I am 12 for 17 in rescuing stray dogs that randomly come across my path. Not good enough. I sprained my shoulder diving for a runaway greyhound on the beach. It was never seen again. I always carry a dog rescue kit in my car: leash, treats, water, water dish. The last piece of printed material after the American Apocalypse will be a Lost Dog Poster. I like dogs with American names from a bygone era, such as Fred, Irma, Mabel, and Ralph. I love wandering around disheveled cemeteries and seeing references to dogs that were once an important part of their owners’ lives, so important in fact, that their names or faces got etched in marble. I once marked Druid Dog Reformed as my religion on the census.
One afternoon not too long ago, I was overwhelmed by dogs, or I should say dog books that had been thoroughly dog eared. I was browsing in a humane society thrift store (supernaturally) because I only buy books (and clothes) in these type of shops when I discovered, within the space of ten feet, the following pack of titles: The Dog with the Old Soul, a Harlequin anthology of inspiring, non-sexy dog stories; Dog on It, a detective novel written by Chet, a dog owned by a forlorn private investigator named Bernie; Woof: Writers on Dogs, a collection of dog mini-memoirs by some edgy writers; Dog Crazy, a chick-lit novel about a bereavement counselor who goes looking for a stolen dog: The Dogs Who Found Me, a memoir by an acerbic writer who reluctantly rescues dogs; Die Like a Dog, a pulp novel where a detective has to dig up dead dog to prove a murder by poising case; and the novel Motel Life, by my former friend Willy Vlautin, a wonderful novel that contains an unforgettable scene where a young desperate man steals a freezing and starving dog off a chain in the dead of a Reno winter night, something Willy didn’t do in real life, and I know this because I asked him in front of my students when I had him talk about the novel, a novel the students loved and I taught many times strictly because it was a dog and human rescue book. Many years ago I had a dream where Rachel Carson wrote a dog book, The Dogs Around Us, and it was her best book, and changed the course of animal welfare in America.
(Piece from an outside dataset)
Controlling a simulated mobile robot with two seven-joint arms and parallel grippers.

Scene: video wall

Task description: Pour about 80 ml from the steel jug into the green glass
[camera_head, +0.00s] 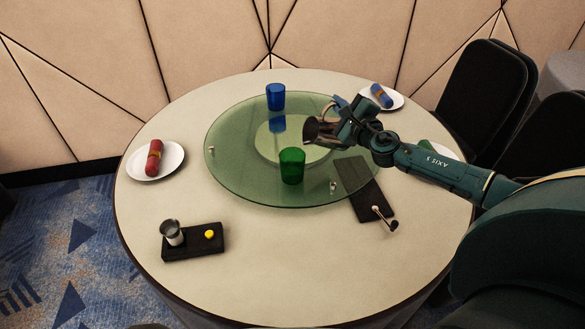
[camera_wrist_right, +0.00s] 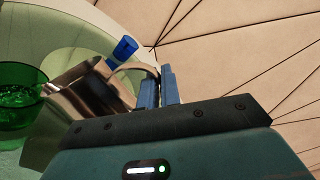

I’ll never forget the moment when I was teaching a writing workshop to a group of men incarcerated in the Oregon State Penitentiary and I presented “A Dog in Your Life” as one of the prompts. The men just sat there, staring at me, and I felt instantly I had made an extraordinary miscalculation. They continued to sit in silence for what seemed like forever and then most began to cry. Then they started writing and five or so minutes later shared stories of their dogs. None of the stories had a happy ending. The only time I ever cried in front of my students is when I read a piece at the launch of our literary reviews where I described taking my dog Ray down to the beach one last time before I had him euthanized. I barely finished the piece and when I sat down in the audience next to a student, she said to me, in a whisper, “You’ve just taught me that family is more than just blood.” I’ll never forget that.
There are no dogs in Dog Day Afternoon or Reservoir Dogs. If only Butch and Sundance had had a dog with them. They would have made it. Jesus should have had a dog trailing him on his messianic wanderings. He probably did but the gospel fiction writers left the dog out because they thought a dog’s presence trivial. Big mistake. They would have sold more copies of the Bible had they rolled in the dog and had him help out with the loaves and fishes distribution. The New Testament would have been the ultimate Tortured Man and Dog book and the dog’s owner would have died (rather painfully) in front of the dog, an almost unheard plot development in dog books. Just imagine that scene with the dog looking up at his crucified master!